● **REQUIRED WORK**:
Can you write out all the lines word for word, with no pictures?

● **SOURCE MATERIAL**:
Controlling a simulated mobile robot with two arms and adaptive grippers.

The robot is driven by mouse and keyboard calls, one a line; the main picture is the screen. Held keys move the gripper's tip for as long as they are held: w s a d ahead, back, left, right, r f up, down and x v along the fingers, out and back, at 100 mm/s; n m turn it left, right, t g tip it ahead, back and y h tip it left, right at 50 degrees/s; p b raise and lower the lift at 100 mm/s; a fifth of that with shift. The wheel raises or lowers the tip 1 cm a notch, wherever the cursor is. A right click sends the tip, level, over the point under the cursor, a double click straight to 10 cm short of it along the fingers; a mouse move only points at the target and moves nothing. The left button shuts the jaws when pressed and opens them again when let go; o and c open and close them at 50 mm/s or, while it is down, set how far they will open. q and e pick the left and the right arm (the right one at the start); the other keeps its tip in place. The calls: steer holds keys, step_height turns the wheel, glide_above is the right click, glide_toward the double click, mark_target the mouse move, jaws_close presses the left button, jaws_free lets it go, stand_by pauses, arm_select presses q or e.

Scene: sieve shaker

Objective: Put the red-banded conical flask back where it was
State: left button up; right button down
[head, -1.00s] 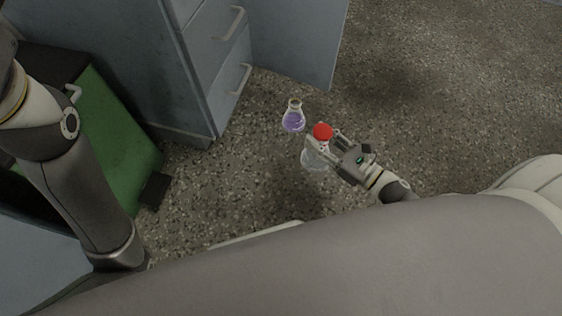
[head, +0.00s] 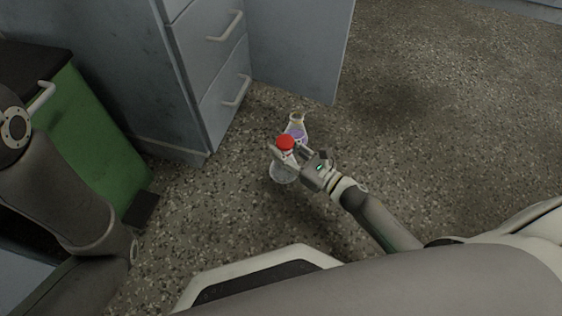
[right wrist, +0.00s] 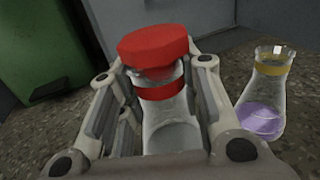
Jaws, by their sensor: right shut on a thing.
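The red-banded conical flask (head: 284,173) is clear glass with a red cap and a red band around its neck. My right gripper (head: 292,153) is shut on its neck, just below the cap. In the right wrist view the flask (right wrist: 168,122) stands upright between the two fingers of the gripper (right wrist: 160,95). Whether its base touches the floor I cannot tell. My left gripper is out of view; only part of my left arm shows at the left of the head view.
A second conical flask (head: 297,128) with a yellow band and purple liquid stands on the speckled floor close behind the held one. It also shows in the right wrist view (right wrist: 264,100). Floor at the right is clear.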

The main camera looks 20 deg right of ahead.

● **TASK RESULT**:
Controlling a simulated mobile robot with two arms and adaptive grippers.

The robot is driven by mouse and keyboard calls, one a line; the main picture is the screen. Held keys move the gripper's tip for as long as they are held: w s a d ahead, back, left, right, r f up, down and x v along the fingers, out and back, at 100 mm/s; n m turn it left, right, t g tip it ahead, back and y h tip it left, right at 50 degrees/s; p b raise and lower the lift at 100 mm/s; a fifth of that with shift. The wheel raises or lowers the tip 1 cm a notch, wherever the cursor is. A right click sends the tip, level, over the point under the cursor, a double click straight to 10 cm short of it along the fingers; a mouse move only points at the target and moves nothing. The left button shuts the jaws when pressed and opens them again when let go; o and c open and close them at 50 mm/s or, while it is down, set how far they will open. q and e pick the left and the right arm (the right one at the start); the other keeps its tip in place. The calls: steer holds keys, step_height turns the wheel, glide_above is the right click, glide_toward the double click, mark_target the mouse move, jaws_close presses the left button, jaws_free lets it go, stand_by pauses, arm_select presses q or e.

Scene: sieve shaker

Objective: Put the red-banded conical flask back where it was
State: left button up; right button down
[head, -1.00s] 
[head, +0.00s] 
[right wrist, +0.00s] 
Jaws, by their sensor: right shut on a thing.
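The red-banded conical flask (head: 284,173) is clear glass with a red cap and a red band around its neck. My right gripper (head: 292,153) is shut on its neck, just below the cap. In the right wrist view the flask (right wrist: 168,122) stands upright between the two fingers of the gripper (right wrist: 160,95). Whether its base touches the floor I cannot tell. My left gripper is out of view; only part of my left arm shows at the left of the head view.
A second conical flask (head: 297,128) with a yellow band and purple liquid stands on the speckled floor close behind the held one. It also shows in the right wrist view (right wrist: 264,100). Floor at the right is clear.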

The main camera looks 20 deg right of ahead.

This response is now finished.